▶ _Problem statement_: Only the lines from the one containing "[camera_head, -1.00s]" through the one containing "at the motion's" are wanted. Give them again exactly, both ends included.

Start Materials provided

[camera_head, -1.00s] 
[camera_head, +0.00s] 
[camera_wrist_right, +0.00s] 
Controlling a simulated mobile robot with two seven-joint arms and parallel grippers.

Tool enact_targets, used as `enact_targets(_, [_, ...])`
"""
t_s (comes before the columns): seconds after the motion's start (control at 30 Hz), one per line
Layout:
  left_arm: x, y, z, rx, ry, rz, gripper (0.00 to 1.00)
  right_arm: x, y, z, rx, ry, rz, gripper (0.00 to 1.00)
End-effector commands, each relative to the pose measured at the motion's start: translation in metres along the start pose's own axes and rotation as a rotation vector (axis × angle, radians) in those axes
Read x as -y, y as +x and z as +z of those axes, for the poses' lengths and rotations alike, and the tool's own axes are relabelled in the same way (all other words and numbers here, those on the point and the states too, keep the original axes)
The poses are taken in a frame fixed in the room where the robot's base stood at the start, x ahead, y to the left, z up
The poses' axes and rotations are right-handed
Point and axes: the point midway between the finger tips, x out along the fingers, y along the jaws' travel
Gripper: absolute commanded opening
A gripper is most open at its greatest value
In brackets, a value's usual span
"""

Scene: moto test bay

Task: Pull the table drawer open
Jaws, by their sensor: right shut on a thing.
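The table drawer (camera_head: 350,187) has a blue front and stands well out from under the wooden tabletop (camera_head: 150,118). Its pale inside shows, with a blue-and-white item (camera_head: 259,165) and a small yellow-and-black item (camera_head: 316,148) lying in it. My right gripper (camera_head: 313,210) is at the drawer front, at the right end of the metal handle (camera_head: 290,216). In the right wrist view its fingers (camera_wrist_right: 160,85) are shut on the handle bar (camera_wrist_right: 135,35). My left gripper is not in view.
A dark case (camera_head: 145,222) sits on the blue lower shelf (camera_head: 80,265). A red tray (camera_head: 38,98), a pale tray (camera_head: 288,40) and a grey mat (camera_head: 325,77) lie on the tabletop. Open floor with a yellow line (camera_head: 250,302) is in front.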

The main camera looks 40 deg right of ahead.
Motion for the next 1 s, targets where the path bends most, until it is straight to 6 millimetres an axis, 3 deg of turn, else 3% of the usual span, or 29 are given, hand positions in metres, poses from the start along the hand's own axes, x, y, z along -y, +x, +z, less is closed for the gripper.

End Materials provided
Start Materials provided

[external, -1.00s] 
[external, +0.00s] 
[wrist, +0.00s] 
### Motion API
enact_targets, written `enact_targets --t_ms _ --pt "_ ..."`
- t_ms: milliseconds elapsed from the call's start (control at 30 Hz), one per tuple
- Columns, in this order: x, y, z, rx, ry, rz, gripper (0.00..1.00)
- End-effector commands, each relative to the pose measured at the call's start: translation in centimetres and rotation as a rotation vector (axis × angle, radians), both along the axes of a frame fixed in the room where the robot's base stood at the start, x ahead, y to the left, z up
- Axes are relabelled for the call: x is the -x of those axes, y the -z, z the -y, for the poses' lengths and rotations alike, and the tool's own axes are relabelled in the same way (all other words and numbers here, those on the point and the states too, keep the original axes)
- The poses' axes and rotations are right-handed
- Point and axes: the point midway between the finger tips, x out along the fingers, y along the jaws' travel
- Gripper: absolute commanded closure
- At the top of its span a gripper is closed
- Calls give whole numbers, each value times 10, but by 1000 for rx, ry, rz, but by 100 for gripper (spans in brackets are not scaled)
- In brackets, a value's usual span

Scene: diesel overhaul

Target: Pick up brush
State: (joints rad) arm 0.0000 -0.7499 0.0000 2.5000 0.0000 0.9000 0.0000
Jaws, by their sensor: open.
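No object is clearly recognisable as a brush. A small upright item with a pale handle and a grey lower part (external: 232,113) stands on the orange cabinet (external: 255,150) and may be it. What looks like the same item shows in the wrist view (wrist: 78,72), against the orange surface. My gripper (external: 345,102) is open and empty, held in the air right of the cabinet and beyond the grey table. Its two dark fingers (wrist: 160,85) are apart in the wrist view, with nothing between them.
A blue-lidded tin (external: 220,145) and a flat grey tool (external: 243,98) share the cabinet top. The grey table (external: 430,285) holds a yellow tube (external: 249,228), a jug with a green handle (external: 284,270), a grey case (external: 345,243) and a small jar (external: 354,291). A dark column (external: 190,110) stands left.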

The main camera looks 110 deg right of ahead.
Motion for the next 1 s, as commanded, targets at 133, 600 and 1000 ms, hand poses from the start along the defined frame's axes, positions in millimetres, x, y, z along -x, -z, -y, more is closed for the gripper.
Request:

End Materials provided
Start Materials provided

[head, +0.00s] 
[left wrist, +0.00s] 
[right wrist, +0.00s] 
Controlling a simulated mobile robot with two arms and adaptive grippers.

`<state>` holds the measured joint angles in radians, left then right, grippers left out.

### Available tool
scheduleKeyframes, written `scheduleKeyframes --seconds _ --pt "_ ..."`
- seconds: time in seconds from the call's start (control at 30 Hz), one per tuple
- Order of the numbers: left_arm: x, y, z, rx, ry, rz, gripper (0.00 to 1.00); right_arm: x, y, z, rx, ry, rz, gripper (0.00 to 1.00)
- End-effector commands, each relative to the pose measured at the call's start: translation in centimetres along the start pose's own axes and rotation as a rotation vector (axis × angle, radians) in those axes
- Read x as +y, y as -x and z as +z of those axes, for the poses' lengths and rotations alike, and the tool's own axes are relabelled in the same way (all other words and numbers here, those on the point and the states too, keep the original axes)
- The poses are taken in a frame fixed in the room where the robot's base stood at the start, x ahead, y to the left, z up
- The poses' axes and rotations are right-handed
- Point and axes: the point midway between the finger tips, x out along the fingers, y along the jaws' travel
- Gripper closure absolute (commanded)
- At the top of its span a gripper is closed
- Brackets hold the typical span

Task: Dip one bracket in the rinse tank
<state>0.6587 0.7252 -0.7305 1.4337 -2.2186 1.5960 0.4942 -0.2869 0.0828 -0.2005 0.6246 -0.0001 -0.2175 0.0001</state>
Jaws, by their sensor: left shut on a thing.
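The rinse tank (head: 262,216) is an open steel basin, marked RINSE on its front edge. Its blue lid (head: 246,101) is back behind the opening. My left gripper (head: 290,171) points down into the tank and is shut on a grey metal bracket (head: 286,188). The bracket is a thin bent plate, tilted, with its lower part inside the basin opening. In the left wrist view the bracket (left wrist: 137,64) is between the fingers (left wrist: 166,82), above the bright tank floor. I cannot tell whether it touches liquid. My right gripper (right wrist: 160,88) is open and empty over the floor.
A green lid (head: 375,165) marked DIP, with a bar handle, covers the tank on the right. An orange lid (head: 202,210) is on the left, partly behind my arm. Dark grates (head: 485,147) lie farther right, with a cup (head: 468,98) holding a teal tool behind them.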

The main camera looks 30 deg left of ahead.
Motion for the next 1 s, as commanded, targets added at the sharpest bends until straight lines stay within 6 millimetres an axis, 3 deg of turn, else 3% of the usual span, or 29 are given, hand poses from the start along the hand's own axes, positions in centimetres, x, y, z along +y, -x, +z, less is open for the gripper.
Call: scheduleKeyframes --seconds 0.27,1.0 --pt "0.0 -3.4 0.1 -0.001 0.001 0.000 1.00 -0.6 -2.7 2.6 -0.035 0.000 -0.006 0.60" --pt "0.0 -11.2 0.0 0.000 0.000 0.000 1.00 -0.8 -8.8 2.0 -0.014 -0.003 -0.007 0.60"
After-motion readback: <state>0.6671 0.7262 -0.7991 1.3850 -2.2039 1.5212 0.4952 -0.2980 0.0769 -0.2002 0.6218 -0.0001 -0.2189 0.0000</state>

End Materials provided

▶ _Response for this exercise_:
[camera_head, -1.00s] 
[camera_head, +0.00s] 
[camera_wrist_right, +0.00s] 
Controlling a simulated mobile robot with two seven-joint arms and parallel grippers.

Tool enact_targets, used as `enact_targets(_, [_, ...])`
"""
t_s (comes before the columns): seconds after the motion's start (control at 30 Hz), one per line
Layout:
  left_arm: x, y, z, rx, ry, rz, gripper (0.00 to 1.00)
  right_arm: x, y, z, rx, ry, rz, gripper (0.00 to 1.00)
End-effector commands, each relative to the pose measured at the motion's start: translation in metres along the start pose's own axes and rotation as a rotation vector (axis × angle, radians) in those axes

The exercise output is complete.